Judith graduou-se em Artes Plásticas pela Escola de Belas Artes de Araraquara e começou sua trajetória pintando natureza-morta. Certo dia, ao se distanciar da tela para ver como tinha ficado a pintura, viu um quadro abstrato ao associar o prato a vários círculos, a garrafa a um triângulo, a mesa a um retângulo. Sendo assim, pode-se dizer que sua pintura abstrata começou a partir de formas da natureza. Para além dos dogmas do concretismo em que havia se iniciado, a artista concebeu um dinamismo muito próprio, criando novas relações entre formas, linhas e cores, transcendendo regras e convenções da época. Apesar do rigor formal que empregou em suas composições, o ritmo e o movimento nunca desapareceram de seus trabalhos.

A mostra individual Judith Lauand tem curadoria especial de Adriano Pedrosa (diretor artístico do MASP) e de Fernando Oliva, com assistência de Matheus de Andrade. Segundo eles, “tanto a narrativa da exposição quanto os ensaios de seu respectivo catálogo apontam para o fato de haver, desde cedo em seu percurso, uma propensão à geometria e ao abstracionismo”. “Mesmo em suas primeiras produções, nota-se que, apesar de figurativa, ela já fugia dos maneirismos acadêmicos mais tradicionais e das repetições estilísticas”, diz Fernando Oliva.

Nessa linha, a exposição pretende ainda abordar novas perspectivas em sua obra, reforçando a presença de questões políticas como a repressão da ditadura militar no Brasil, a guerra do Vietnã e a condição da mulher na sociedade brasileira, quando a artista atravessa temas como violência, sexualidade, submissão e liberdade feminina. A exposição vai até 22 de abril de 2023.

 2-  Aline Motta – O MASP apresenta a Sala de Vídeo de Aline Motta (1974, Niterói, RJ), artista que utiliza ficção e poesia em vídeos para analisar apagamentos históricos da identidade brasileira. Está sendo apresentada a trilogia de vídeos: ‘Pontes sobre abismos’ (2017), ‘Se o mar tivesse varandas’ (2017) e (Outros) ‘Fundamentos’ (2017-2019). Com curadoria de Leandro Muniz, assistente curatorial do MASP, os projetos dialogam com parte da história familiar da artista, como um estudo de caso sobre a formação social brasileira e, sobretudo, seus apagamentos, violências e resistências.

Trabalha com desenho, escrita, performance, fotografia e vídeo, tomando a história de sua família como estudo de caso da formação social brasileira, com seus apagamentos, violências e resistências. Suas obras reconfiguram memórias — em especial as afro-atlânticas —, em uma abordagem interseccional sobre questões de gênero, raça e classe. Descendente de negros e brancos, Aline busca compreender como a história é narrada, em especial aquilo que é omitido ou reprimido e que ela recupera por meio da pesquisa e da especulação.
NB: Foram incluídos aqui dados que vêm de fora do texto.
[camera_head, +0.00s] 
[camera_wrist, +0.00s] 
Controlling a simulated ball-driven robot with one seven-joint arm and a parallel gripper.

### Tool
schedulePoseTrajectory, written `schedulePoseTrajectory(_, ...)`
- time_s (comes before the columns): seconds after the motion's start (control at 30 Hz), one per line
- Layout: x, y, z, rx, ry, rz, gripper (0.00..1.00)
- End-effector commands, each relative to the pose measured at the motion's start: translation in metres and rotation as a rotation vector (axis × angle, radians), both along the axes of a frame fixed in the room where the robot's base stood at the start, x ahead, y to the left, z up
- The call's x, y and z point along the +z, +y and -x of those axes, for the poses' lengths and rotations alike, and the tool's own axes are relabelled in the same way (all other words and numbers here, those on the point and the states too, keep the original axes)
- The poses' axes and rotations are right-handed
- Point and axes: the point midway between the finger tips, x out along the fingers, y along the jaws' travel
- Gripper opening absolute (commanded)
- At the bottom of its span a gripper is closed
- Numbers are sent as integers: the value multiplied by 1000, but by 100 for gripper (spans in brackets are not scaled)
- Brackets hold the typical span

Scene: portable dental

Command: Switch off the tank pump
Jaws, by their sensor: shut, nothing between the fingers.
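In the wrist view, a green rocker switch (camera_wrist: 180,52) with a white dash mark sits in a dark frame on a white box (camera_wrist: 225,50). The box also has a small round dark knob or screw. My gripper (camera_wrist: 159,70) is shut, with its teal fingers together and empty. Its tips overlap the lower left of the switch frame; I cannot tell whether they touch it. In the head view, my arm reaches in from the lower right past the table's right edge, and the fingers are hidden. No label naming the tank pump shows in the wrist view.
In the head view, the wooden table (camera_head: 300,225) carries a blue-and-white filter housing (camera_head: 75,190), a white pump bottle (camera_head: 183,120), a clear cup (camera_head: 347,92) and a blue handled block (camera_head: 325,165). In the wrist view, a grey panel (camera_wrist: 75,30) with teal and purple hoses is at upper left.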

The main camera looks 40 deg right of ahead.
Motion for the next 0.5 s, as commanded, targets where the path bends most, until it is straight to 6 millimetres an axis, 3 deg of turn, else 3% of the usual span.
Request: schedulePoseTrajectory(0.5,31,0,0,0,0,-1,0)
Para tanto, constrói narrativas que evocam uma experiência não linear do tempo, na tentativa de questionar, por meio da pesquisa e da especulação, as relações entre violências estruturais, apagamentos históricos e a preservação da memória. A exposição acontece até 22 de janeiro de 2023.

3- Madalena Santos Reinbolt Pela primeira vez, o trabalho da artista baiana autodidata (1919 –1977) está sendo apresentado em uma mostra individual. O MASP apresenta 44 pinturas e tapeçarias. Com curadoria de Amanda Carneiro e André Mesquita, curador do MASP, a exposição mostra a subjetividade imaginada da artista baiana por meio de um vasto mundo de personagens, paisagens e situações do cotidiano.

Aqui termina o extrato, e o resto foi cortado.